··· RECORDED DATA

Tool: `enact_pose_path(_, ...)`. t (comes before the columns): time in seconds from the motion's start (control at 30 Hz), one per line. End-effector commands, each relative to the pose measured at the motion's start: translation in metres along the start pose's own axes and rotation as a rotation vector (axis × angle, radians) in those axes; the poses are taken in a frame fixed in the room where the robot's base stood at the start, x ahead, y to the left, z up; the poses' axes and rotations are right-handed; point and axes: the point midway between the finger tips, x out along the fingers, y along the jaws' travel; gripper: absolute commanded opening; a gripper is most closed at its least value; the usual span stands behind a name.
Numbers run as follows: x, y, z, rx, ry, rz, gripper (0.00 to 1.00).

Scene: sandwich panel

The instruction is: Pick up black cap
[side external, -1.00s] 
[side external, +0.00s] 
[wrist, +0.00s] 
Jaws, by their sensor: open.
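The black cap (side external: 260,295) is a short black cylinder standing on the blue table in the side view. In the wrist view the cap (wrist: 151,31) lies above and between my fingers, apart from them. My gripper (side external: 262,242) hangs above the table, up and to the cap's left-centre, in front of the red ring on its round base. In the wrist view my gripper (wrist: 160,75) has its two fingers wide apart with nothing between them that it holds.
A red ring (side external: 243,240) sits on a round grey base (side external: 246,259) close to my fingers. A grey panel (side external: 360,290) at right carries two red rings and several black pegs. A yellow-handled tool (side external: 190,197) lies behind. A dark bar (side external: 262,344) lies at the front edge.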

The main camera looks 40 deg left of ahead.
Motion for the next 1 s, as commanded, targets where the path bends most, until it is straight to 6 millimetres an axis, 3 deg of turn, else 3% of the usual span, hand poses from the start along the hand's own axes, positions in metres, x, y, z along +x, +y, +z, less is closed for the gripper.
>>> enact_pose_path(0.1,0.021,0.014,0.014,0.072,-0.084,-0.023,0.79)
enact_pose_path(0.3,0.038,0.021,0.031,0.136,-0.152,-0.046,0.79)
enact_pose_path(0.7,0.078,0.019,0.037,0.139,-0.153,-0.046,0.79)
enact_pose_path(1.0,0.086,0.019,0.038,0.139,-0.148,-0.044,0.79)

······

> [PROMPT]: Give back exactly the lines from the line that has "[wrist, +0.00s]" to the line that has "The main camera looks 40 deg left of ahead.", both included, and leave out all others.

> [RESPONSE TO THIS TASK]:
[wrist, +0.00s] 
Jaws, by their sensor: open.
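The black cap (side external: 260,295) is a short black cylinder standing on the blue table in the side view. In the wrist view the cap (wrist: 151,31) lies above and between my fingers, apart from them. My gripper (side external: 262,242) hangs above the table, up and to the cap's left-centre, in front of the red ring on its round base. In the wrist view my gripper (wrist: 160,75) has its two fingers wide apart with nothing between them that it holds.
A red ring (side external: 243,240) sits on a round grey base (side external: 246,259) close to my fingers. A grey panel (side external: 360,290) at right carries two red rings and several black pegs. A yellow-handled tool (side external: 190,197) lies behind. A dark bar (side external: 262,344) lies at the front edge.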

The main camera looks 40 deg left of ahead.

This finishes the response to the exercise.